Mme de la Fayette me mande que Guenani est refichée[2] à Maubuisson[3], et qu’elle est aimable, sans être belle. Elle est vive, douce, complaisante, glorieuse et folle : ne la reconnoissez-vous pas, vous qui êtes une de ses plus anciennes connoissances ? Si vous eussiez cru qu’elle eût été en tiers, vous auriez augmenté votre pitié. Je ne sais pourquoi vous dites que cette histoire est répandue, je ne le trouve point ; je ne vois personne qui m’en parle : cela deviendra faux, comme mille autres choses. Le goût que Sa Majesté prend pour le métier[4] pourroit bien faire cet effet. Et qu’est-il que le temps, ne dissoude ? comme disoit Scarron.

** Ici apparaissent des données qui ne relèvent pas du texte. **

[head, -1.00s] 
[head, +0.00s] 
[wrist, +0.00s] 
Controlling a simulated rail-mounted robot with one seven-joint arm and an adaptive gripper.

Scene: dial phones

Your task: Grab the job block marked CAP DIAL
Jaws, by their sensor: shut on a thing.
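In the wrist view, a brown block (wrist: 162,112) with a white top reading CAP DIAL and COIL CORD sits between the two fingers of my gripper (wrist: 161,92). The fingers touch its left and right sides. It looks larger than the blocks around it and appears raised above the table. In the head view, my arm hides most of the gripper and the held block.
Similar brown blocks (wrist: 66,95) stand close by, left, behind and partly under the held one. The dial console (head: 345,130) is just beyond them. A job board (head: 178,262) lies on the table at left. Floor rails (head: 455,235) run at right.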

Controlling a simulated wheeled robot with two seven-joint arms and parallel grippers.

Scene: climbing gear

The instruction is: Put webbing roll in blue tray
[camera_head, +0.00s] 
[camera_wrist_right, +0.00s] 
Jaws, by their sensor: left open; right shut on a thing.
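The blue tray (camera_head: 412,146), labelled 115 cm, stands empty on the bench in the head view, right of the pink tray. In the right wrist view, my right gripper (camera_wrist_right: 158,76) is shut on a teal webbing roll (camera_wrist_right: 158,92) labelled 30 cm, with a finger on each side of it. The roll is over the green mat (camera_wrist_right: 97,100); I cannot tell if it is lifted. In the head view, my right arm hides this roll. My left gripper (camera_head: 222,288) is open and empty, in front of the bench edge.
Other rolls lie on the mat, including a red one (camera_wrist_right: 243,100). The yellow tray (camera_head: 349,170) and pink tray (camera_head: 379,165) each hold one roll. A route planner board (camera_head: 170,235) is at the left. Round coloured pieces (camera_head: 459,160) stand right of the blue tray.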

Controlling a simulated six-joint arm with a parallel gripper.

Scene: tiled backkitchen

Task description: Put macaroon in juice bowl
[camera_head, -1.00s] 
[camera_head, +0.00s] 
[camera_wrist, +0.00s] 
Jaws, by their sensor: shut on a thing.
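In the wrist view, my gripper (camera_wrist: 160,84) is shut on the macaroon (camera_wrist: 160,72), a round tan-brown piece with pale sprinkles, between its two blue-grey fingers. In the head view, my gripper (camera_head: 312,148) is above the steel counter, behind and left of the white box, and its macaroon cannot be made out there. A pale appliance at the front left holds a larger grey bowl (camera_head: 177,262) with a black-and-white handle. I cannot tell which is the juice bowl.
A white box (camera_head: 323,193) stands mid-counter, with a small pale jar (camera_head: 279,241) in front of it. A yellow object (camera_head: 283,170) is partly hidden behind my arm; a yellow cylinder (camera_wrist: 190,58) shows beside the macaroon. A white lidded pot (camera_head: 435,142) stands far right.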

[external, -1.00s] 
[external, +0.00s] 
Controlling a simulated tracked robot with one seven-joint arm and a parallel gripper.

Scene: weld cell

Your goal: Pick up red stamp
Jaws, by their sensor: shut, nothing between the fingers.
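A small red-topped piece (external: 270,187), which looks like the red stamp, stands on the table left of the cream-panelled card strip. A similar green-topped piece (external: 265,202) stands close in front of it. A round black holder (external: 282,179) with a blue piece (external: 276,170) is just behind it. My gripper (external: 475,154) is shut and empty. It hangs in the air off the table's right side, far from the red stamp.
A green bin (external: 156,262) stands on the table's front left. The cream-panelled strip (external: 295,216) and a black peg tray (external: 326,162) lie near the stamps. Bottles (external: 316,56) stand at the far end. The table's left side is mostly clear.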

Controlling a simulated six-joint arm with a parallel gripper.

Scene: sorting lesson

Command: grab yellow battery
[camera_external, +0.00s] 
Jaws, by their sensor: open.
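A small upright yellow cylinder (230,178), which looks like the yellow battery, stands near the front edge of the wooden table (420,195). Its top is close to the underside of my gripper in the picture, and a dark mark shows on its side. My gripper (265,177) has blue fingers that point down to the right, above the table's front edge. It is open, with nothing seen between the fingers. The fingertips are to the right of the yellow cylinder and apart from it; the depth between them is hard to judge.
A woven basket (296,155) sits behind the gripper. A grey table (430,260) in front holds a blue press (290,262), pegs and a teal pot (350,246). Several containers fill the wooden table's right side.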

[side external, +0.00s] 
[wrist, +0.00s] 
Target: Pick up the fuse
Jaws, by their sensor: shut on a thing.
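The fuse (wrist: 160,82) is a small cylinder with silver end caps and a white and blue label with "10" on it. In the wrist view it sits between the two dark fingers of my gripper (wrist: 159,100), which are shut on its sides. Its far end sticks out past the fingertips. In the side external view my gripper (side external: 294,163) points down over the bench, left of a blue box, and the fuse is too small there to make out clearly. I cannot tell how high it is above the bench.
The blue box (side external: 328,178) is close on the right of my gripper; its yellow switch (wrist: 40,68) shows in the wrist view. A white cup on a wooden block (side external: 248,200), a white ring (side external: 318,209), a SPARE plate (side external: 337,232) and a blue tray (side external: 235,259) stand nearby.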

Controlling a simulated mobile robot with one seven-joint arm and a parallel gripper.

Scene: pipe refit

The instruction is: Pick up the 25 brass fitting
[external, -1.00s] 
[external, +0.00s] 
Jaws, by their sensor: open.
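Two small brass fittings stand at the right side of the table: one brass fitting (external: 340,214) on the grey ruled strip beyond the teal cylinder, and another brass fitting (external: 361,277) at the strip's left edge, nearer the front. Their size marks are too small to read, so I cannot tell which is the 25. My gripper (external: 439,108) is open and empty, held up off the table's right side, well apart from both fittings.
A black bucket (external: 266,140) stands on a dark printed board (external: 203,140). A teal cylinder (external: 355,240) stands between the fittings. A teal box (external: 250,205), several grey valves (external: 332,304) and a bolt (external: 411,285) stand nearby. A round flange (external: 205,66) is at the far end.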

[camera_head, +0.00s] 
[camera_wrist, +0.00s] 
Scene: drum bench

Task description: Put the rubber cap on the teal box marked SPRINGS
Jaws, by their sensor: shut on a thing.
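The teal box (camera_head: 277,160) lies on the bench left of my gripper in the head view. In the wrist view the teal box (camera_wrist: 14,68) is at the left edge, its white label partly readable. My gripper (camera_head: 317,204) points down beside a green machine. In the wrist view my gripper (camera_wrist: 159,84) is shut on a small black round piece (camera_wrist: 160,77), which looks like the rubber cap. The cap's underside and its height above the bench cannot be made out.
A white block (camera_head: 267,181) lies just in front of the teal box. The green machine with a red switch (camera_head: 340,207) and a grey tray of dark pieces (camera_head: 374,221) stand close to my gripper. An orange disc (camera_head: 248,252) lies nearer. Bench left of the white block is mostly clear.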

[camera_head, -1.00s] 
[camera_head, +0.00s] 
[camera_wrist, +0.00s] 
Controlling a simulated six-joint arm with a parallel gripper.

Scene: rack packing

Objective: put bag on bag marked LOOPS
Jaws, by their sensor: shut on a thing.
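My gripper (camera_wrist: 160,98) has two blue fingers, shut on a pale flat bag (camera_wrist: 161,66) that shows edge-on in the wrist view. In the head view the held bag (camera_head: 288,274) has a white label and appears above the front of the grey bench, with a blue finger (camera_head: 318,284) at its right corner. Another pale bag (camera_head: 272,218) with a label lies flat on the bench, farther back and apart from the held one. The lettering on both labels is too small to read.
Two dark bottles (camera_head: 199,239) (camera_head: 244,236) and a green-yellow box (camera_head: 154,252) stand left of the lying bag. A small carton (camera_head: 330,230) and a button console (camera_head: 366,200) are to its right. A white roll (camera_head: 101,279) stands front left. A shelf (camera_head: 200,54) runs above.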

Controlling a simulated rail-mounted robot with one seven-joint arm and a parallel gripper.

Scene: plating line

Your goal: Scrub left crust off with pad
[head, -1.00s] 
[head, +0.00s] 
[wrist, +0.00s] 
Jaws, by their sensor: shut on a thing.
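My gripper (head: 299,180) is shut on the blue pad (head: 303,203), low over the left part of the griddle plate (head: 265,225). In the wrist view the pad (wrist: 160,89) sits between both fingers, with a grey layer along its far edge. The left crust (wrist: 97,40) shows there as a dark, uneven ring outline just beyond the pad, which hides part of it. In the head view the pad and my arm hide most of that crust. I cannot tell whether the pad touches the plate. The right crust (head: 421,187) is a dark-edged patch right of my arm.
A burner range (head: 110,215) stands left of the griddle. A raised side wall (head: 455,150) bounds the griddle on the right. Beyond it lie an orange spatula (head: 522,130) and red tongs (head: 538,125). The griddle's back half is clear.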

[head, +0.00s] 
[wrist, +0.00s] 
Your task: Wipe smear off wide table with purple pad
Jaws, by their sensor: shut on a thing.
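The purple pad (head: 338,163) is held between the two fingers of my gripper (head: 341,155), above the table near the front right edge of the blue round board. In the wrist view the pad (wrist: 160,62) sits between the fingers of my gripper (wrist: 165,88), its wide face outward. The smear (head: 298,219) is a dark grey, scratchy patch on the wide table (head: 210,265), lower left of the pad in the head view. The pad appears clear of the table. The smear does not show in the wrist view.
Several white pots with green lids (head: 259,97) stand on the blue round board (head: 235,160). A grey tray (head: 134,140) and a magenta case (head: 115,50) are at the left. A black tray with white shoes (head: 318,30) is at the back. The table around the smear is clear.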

La pauvre bonne amitié est bien plus durable ; il est vrai que ce mot de passion éternelle faisoit peur à une certaine beauté du temps passé ; son pauvre amant lui protestoit, croyant dire des merveilles, qu’il l’aimeroit toute sa vie : elle l’assura que c’étoit pour cela seul qu’elle ne l’acceptoit pas, et que rien ne lui faisoit tant d’horreur

  1. Voyez la lettre du 1er juillet suivant, p. 505.
  2. Il y a est refrichée dans le manuscrit, est retournée dans la seconde édition de Perrin, et simplement est dans la première.
  3. Abbaye de l’ordre de Citeaux, près de Pontoise.
  4. Dans les deux éditions de Perrin : « Le goût que Sa Majesté prend au métier de la guerre. »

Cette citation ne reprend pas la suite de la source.